As our friend Freud teaches us, human life is mainly aimed at the act of procreation and at enjoying those five-thirty minutes of pure pleasure that the experience can give. Given the central importance that such an act takes in our lives, man has not hesitated to resort to science and its best minds to rid us of those minor inconveniences that can come between us (especially if you are male) and the longed-for pleasure. It has thus promptly provided us with Viagra, Delay Condoms et simila, which have taken care to free us from some nasty dysfunctions that can concern all of us (except yours truly obviously!). But even once one has ensured full operational capacity, there always remains a big dilemma, that is, finding a partner, which as the most experienced among you will know, plays a crucial role in the whole affair.

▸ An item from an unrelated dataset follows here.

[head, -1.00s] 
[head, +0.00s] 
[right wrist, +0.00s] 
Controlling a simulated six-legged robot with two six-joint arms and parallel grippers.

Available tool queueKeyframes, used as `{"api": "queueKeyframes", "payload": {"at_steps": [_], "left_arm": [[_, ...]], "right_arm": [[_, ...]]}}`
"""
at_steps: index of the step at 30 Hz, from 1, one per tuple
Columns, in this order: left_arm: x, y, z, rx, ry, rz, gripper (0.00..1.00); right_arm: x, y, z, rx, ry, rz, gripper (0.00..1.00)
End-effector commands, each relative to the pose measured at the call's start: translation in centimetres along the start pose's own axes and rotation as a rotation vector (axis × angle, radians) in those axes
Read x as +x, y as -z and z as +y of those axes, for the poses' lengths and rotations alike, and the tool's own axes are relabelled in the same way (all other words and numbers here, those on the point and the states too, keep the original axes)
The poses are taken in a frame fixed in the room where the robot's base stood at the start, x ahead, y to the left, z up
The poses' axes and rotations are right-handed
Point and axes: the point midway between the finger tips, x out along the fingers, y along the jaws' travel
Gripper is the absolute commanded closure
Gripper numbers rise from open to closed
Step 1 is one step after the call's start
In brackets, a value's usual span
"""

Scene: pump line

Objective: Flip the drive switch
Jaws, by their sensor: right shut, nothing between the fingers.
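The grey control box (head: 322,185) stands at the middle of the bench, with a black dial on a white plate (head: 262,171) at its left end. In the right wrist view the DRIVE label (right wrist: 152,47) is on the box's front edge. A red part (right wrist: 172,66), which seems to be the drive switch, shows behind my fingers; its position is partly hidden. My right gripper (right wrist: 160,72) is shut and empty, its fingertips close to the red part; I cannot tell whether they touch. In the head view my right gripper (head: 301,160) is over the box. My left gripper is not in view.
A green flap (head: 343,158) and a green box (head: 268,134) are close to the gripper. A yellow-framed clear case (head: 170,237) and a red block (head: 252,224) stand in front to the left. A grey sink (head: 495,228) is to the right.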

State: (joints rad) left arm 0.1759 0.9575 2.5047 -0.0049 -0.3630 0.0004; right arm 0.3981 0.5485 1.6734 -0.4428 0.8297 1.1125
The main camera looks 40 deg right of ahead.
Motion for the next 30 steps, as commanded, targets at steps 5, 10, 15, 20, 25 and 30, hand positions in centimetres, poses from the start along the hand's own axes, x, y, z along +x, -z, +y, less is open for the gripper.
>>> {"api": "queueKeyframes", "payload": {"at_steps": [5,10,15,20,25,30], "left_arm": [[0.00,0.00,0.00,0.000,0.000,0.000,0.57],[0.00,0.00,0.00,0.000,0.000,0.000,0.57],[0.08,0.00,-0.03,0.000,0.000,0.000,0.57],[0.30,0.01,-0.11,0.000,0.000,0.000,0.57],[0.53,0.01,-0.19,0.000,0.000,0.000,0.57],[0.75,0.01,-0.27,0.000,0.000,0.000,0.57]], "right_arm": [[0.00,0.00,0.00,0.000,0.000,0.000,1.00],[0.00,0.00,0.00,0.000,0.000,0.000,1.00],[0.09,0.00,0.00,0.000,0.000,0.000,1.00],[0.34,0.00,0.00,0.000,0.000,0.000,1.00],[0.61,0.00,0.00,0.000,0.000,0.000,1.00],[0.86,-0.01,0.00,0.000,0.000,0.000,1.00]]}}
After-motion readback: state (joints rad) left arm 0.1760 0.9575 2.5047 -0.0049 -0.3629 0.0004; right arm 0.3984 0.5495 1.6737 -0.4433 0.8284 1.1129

Well, in the face of this latter dilemma, even science has so far been powerless, as there still is no pill that makes people compliant towards you, or at least puts them in a condition suitable for mating; unless you consider the so-called date rape drug but surely you don't want to resort to that, do you?! Not so much for ethical reasons (hahaha!) but because you risk getting charged and sentenced to prison, and trust me, you will receive far too much attention there! To circumvent this inconvenience, people have resorted to various means: some pay directly in cash, while others prefer a more indirect approach by flaunting luxury cars, villas, etc. Instead, those too lazy or stupid to make money have invented feelings, attempting to hoodwink some poor unsuspecting person willing to satisfy them at the bare minimum in exchange for a few dinners in second-rate restaurants.

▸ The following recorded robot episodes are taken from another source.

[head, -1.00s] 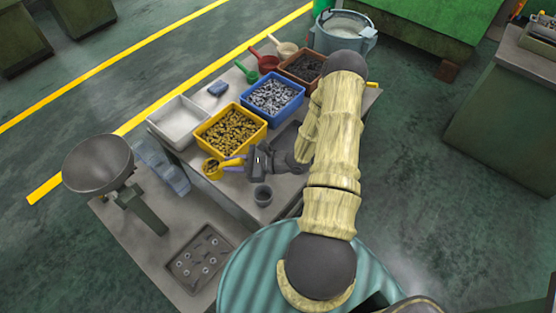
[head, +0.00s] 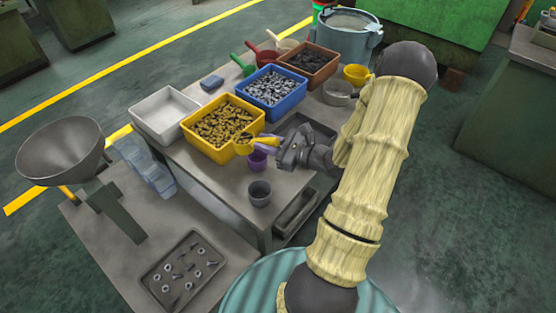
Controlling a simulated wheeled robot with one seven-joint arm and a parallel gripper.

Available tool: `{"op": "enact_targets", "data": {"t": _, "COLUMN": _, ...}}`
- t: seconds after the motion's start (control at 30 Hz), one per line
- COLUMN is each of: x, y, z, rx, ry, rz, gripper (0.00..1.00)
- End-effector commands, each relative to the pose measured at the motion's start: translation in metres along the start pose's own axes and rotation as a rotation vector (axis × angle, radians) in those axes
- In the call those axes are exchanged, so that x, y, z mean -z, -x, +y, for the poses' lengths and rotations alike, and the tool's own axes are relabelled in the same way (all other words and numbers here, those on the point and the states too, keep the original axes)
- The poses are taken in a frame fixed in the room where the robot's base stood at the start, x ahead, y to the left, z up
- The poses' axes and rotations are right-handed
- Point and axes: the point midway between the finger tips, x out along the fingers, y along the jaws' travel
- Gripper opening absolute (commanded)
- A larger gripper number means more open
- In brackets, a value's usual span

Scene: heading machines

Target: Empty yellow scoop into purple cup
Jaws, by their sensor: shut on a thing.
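The yellow scoop (head: 243,146) is held by its handle in my gripper (head: 277,146), which is shut on it. Its bowl is at the front corner of the yellow bin (head: 188,131), above and slightly left of the purple cup (head: 258,161). The purple cup stands on the bench, partly hidden by the scoop and gripper. The scoop's bowl is too small to tell its contents or exact tilt.
A grey cup (head: 260,193) stands in front of the purple one. A blue bin (head: 298,101) and brown bin (head: 334,77) stand behind. An empty white bin (head: 165,122) is at left. A yellow cup (head: 356,75) and grey bowl (head: 338,92) are at the back right.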

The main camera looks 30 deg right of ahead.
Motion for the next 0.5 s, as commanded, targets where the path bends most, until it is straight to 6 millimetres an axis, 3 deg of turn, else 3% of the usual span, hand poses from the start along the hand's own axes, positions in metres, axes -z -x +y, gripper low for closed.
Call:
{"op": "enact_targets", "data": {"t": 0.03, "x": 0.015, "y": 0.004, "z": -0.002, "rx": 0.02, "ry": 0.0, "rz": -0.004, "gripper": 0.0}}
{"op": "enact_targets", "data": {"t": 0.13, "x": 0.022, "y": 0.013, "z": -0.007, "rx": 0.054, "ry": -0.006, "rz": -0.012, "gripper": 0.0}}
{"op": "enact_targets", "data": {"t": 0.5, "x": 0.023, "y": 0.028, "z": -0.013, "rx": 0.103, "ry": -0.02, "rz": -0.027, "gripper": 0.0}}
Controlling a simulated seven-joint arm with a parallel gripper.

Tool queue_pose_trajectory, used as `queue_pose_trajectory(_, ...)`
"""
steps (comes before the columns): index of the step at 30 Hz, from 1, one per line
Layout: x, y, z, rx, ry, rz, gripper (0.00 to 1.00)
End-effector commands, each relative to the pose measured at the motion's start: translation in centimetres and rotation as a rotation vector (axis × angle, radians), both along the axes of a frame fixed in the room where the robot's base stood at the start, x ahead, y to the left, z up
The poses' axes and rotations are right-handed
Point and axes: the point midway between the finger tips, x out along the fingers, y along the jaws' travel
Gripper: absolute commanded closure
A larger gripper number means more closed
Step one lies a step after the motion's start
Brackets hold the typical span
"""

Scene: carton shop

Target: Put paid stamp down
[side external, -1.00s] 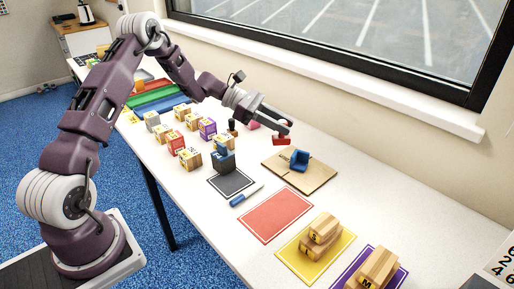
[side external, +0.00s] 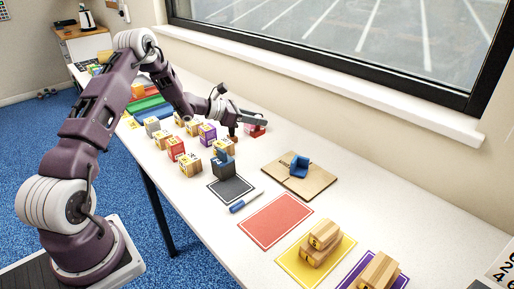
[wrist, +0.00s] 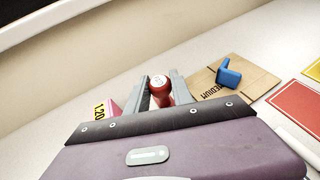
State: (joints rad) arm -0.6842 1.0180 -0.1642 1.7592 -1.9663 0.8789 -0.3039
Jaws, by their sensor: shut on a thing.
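The red stamp with a round knob handle (wrist: 159,84) stands between the two fingers of my gripper (wrist: 160,96) in the wrist view. My gripper (side external: 258,121) is shut on it. In the side external view the gripper is low at the back of the table, and the red of the stamp there merges with a pink block behind the fingers. Its base is hidden in the wrist view, and I cannot tell whether it touches the table.
A pink block marked 1.20 (wrist: 101,108) is close left of the fingers. A cardboard sheet (side external: 318,184) bearing a blue object (side external: 300,167) lies to the right. Several lettered blocks (side external: 190,163) stand in front. A red mat (side external: 275,221) lies nearer the camera.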

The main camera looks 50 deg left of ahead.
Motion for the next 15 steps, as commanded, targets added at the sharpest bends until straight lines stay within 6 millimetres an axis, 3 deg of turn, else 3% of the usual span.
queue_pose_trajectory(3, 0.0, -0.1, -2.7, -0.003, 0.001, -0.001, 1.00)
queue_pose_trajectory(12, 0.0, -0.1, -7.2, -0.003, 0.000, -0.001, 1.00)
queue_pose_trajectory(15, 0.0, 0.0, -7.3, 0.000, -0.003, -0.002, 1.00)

Well, my dear ones, from now on you won't have to resort to these little tricks anymore! Dan the Automator, with the collaboration of Mike Patton and Jennifer Charles, offers you with this splendid CD, for a ridiculous price, an incredible concentrate of perversion, lust, and aphrodisiac energy, as well as a sure means to hook up! The only effort you need to make is to find yourself alone somewhere with the victim, the lucky object of your attentions, and play the record: the intimate atmospheres and the warm duets between the two singers will immediately send the testosterone soaring, and your chosen one, seized by a fit of passion, will have no one but you to unleash their lust on! 100% guaranteed results, satisfaction or your money back! You'll never go home empty-handed again!